Durou quase dois anos (um ano e onze meses) e terminou por pura falta de afinidade na vida prática, já que, na vida afetiva, nada faltava. Nem sei se existe mesmo essa divisão... Eu não saberia dizer exatamente quais são os contornos. Mas sei que eu e o Marcelo não conseguíamos nos entender sobre pequenas coisas, não tínhamos nenhum hobbie em comum, e, muito explosivo, ele me ofendia muito, mesmo que, depois, me pedisse desculpas. Eu fazia os programas dele com carinho e, é verdade, ele fazia os meus com carinho também, mas não tínhamos nenhum programa que pudesse ser chamado de Nosso, mesmo depois de mais de um ano de relacionamento. Era inevitável que, mais cedo ou mais tarde, começassem os desentendimentos e esses cada vez mais sérios. Na minha opinião, afinidade e gostos comuns são obrigatórios na vida a dois. Essenciais.
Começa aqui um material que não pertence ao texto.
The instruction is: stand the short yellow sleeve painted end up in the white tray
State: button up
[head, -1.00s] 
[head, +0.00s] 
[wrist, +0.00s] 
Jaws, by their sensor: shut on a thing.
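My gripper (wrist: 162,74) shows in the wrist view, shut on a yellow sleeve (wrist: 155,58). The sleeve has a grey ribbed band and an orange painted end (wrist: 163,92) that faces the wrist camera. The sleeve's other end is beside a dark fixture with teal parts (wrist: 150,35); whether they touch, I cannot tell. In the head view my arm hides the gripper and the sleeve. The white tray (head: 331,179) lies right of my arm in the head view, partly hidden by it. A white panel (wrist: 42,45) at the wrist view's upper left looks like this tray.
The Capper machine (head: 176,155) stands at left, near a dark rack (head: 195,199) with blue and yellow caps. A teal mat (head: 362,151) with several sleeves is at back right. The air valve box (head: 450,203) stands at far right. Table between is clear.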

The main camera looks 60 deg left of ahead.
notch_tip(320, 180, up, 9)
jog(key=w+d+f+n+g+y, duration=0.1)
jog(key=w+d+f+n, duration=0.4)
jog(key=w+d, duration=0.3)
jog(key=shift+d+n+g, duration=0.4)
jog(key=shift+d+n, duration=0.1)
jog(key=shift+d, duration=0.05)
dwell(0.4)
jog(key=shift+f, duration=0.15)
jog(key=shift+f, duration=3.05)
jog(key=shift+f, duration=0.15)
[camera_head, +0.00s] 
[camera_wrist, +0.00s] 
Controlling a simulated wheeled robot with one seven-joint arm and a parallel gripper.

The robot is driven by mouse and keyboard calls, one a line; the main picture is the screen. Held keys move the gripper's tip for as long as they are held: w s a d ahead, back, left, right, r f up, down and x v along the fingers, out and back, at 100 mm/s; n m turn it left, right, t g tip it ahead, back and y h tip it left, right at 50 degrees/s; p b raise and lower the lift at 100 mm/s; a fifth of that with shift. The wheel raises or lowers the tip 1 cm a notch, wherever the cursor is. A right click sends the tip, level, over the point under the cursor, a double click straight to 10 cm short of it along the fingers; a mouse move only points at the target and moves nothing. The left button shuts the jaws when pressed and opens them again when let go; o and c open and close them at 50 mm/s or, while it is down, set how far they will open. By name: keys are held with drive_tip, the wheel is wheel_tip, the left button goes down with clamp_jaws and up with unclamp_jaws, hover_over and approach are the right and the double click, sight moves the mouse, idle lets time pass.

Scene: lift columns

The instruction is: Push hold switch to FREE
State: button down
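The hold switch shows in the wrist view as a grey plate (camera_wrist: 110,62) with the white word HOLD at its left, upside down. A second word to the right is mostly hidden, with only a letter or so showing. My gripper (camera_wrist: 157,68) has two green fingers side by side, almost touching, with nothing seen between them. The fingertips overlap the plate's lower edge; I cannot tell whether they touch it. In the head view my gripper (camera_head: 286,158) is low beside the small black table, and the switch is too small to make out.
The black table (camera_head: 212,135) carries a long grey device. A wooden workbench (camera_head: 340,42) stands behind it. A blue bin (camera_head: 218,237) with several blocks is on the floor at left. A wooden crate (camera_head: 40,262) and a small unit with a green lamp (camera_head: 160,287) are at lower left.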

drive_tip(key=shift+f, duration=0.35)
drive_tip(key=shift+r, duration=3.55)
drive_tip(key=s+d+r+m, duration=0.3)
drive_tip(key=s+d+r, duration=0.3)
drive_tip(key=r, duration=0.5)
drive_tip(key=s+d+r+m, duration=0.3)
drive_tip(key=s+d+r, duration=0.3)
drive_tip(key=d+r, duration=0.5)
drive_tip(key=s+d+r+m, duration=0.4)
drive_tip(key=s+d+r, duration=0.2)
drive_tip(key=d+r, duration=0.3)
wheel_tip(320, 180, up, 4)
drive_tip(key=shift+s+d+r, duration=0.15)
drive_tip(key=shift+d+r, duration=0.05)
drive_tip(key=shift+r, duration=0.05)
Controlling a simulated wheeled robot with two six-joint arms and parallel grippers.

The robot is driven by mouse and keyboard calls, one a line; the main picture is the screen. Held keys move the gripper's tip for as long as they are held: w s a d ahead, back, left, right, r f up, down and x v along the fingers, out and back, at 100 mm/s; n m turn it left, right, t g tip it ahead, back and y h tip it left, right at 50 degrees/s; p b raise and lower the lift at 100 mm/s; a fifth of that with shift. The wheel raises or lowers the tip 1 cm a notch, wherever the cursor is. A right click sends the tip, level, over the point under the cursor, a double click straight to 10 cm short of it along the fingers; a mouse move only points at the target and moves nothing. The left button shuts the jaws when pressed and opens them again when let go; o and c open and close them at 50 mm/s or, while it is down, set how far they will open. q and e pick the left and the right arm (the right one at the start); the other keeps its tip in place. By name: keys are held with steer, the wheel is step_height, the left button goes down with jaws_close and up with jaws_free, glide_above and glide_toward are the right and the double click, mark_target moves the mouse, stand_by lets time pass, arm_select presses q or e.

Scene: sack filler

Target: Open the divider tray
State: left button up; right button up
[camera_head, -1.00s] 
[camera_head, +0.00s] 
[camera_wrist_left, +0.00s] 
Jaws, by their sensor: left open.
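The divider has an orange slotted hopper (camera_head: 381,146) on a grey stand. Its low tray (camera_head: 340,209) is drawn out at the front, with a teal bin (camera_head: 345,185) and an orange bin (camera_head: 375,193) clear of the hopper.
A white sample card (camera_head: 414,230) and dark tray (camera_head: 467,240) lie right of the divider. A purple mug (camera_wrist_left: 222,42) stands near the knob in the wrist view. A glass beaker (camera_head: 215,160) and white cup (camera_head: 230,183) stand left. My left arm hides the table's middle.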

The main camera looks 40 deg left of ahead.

Terminou e, eu não quero falar disso, em meio a uma briga por algum motivo fútil. Aos berros, ele me jogou uma raiva da qual eu já estava cansado e saiu batendo a porta com força. Quando me ligou, eu não atendi. Ligou mais dois dias e eu não atendi. Três dias depois, eu mandei uma mensagem dizendo eu o namoro havia terminado. Uma semana depois da briga, organizei as coisas dele sobre a cama do meu quarto de hóspedes e, enquanto eu estava no trabalho, ele veio buscá-las. A zeladora do prédio me contou que ele chorou abraçado nela. Dez dias depois disso, marquei um café, mas ele não apareceu. Com raiva de mim, nunca mais me procurou. E foi pela raiva sentida por ele que tudo terminou.
Esse foi meu segundo relacionamento: muito tesão, muito contraste, desafio constante e cansante. Sinto muita falta dele, mas vai passar.